**What you have to do**
Pick out every line that holds the string "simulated" and copy it.

================================

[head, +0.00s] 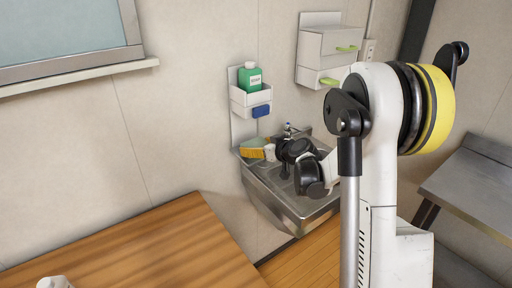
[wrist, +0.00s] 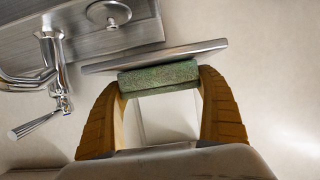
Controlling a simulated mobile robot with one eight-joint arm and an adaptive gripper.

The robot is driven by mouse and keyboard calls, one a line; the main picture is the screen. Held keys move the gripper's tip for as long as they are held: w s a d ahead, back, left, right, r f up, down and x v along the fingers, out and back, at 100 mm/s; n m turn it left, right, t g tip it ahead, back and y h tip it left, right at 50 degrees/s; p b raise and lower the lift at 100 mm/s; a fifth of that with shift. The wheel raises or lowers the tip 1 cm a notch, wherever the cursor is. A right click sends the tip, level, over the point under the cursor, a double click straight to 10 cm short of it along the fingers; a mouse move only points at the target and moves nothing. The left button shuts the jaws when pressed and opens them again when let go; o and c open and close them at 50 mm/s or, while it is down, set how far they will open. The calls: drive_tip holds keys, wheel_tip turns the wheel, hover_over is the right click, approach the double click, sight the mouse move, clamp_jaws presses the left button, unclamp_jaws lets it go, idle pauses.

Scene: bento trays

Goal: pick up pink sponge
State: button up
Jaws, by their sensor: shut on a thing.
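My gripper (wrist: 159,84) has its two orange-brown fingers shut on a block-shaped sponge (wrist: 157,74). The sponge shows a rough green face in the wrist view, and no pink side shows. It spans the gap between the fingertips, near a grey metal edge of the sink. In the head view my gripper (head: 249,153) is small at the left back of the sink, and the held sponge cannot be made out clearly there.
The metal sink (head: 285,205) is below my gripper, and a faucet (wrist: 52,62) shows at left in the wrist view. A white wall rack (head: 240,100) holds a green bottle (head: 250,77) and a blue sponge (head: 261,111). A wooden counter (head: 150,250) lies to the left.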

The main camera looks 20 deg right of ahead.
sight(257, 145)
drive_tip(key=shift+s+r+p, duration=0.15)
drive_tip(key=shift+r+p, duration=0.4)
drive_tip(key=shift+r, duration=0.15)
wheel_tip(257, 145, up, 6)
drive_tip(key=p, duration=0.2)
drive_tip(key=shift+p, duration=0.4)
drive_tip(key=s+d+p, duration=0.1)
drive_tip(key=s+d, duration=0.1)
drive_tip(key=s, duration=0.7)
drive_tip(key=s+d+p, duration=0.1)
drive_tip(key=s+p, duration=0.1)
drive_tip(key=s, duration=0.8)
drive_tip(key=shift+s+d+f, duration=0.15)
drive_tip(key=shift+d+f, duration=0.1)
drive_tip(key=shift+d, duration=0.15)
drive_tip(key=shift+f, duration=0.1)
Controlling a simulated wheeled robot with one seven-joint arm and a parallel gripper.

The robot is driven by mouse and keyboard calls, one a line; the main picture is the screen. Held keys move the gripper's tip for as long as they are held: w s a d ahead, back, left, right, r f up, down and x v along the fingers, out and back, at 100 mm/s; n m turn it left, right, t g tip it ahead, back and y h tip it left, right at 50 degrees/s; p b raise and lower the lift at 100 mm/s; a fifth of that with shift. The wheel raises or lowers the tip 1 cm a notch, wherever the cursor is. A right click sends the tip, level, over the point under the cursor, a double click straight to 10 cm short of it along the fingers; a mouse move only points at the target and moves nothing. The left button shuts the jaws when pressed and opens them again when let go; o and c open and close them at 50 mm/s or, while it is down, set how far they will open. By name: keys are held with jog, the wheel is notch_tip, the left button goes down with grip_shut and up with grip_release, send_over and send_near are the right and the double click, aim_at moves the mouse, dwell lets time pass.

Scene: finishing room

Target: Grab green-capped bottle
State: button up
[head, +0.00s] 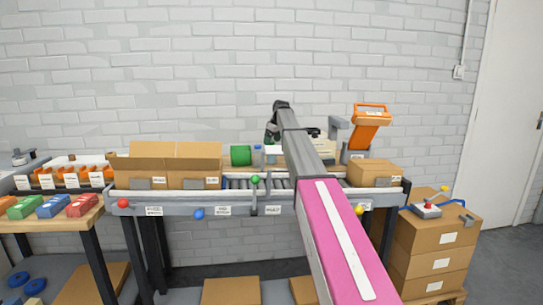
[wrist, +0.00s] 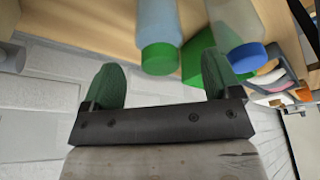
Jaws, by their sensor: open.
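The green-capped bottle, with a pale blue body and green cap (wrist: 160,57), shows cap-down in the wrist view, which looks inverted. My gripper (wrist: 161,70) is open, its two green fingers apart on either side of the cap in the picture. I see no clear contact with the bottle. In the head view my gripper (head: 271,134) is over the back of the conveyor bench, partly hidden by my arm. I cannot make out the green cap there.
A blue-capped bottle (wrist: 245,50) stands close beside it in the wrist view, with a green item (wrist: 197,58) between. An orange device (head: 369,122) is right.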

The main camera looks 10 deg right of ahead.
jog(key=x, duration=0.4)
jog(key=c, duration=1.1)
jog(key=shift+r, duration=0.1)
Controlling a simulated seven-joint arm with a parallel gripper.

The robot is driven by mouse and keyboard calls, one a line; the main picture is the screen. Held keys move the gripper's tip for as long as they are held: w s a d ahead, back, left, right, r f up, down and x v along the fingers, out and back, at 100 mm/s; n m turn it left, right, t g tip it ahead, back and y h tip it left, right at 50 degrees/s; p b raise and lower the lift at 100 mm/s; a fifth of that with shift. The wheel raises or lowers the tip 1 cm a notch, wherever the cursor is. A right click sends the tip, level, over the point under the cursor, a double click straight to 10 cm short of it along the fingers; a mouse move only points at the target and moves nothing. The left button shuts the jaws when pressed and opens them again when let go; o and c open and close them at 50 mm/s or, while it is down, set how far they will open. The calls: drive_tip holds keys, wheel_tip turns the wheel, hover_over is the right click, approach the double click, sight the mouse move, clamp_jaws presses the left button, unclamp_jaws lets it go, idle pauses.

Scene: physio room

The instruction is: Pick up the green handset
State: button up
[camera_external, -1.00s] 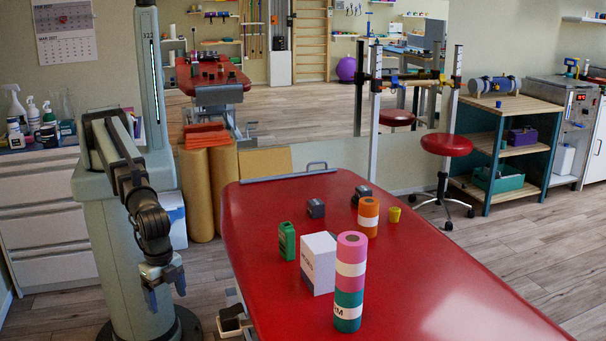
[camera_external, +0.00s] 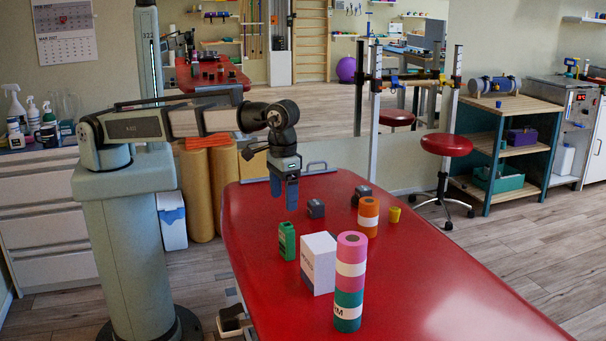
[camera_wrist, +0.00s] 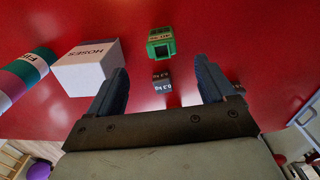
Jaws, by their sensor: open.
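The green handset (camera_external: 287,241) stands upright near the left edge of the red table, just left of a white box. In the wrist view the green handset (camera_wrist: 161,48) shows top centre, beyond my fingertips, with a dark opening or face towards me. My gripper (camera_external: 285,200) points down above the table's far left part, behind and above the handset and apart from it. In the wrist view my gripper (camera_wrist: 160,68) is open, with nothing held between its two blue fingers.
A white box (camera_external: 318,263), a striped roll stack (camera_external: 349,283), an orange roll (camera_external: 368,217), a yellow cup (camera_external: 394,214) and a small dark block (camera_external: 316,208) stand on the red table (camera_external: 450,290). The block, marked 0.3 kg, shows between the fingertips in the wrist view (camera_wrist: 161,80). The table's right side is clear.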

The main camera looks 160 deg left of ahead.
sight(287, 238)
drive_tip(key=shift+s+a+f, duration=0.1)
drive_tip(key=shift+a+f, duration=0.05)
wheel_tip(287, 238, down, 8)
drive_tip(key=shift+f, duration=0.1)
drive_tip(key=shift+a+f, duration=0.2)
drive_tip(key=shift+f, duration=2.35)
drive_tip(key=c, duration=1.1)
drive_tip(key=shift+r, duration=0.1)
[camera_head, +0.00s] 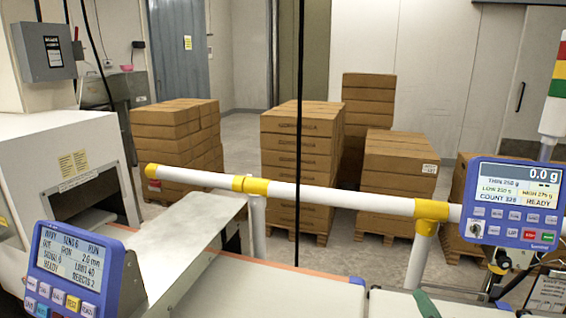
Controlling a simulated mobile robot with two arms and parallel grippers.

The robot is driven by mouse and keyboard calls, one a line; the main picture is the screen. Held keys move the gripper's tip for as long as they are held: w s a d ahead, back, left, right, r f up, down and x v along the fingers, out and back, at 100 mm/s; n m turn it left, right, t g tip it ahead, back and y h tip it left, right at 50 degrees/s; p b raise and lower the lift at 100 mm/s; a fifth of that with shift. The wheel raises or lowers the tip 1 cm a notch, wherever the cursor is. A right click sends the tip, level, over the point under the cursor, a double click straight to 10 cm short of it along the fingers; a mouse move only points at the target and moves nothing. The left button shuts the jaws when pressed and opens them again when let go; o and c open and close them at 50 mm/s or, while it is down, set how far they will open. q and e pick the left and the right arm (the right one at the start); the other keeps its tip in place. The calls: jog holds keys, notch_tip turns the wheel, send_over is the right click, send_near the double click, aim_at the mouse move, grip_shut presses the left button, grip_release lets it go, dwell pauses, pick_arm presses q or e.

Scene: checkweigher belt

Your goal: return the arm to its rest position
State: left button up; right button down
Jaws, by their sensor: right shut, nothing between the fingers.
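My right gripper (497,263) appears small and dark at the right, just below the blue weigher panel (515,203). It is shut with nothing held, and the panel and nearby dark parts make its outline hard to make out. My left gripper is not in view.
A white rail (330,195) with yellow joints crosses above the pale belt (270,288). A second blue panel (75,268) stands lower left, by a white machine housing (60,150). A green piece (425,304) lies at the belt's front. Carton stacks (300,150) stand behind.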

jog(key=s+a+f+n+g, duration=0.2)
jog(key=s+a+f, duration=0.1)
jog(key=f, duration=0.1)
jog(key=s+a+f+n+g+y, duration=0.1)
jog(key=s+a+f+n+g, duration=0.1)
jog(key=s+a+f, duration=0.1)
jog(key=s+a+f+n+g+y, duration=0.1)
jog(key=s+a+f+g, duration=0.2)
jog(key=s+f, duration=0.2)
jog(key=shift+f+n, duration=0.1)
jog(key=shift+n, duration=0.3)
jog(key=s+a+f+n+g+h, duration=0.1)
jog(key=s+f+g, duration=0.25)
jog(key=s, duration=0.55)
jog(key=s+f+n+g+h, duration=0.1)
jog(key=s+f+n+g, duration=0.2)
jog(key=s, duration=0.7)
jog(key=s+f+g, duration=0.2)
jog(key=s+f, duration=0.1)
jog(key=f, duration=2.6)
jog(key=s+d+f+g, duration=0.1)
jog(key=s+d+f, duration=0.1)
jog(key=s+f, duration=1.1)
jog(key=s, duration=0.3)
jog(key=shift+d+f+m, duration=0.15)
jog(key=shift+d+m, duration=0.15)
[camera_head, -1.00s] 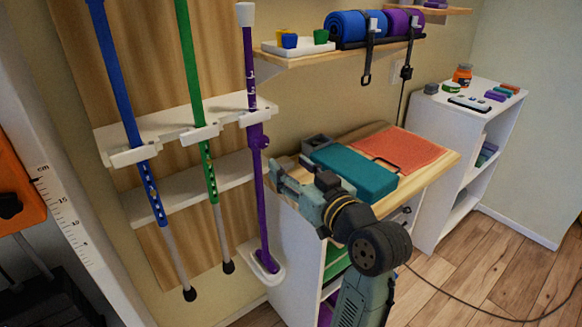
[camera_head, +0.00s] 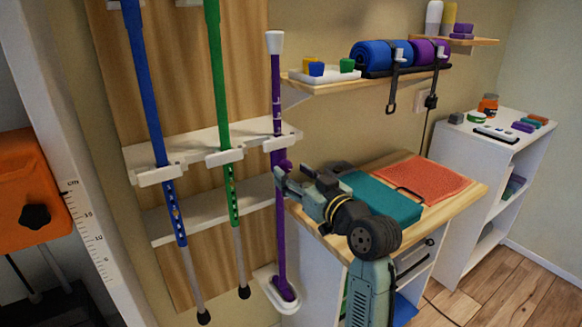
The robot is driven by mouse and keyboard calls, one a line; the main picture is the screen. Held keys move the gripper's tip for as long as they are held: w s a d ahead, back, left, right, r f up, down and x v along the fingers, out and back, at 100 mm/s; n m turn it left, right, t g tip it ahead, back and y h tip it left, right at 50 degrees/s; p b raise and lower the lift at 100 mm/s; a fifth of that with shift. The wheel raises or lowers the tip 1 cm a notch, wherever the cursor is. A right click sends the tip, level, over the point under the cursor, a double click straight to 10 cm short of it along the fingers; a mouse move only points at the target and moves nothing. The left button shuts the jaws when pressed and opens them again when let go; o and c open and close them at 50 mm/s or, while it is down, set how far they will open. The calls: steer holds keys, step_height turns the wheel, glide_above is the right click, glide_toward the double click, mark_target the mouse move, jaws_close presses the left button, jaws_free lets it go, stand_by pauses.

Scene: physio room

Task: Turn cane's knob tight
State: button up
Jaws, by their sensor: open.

================================

**Output of the task**
Controlling a simulated mobile robot with one eight-joint arm and an adaptive gripper.
Controlling a simulated wheeled robot with one seven-joint arm and a parallel gripper.
Controlling a simulated seven-joint arm with a parallel gripper.
Controlling a simulated mobile robot with two arms and parallel grippers.

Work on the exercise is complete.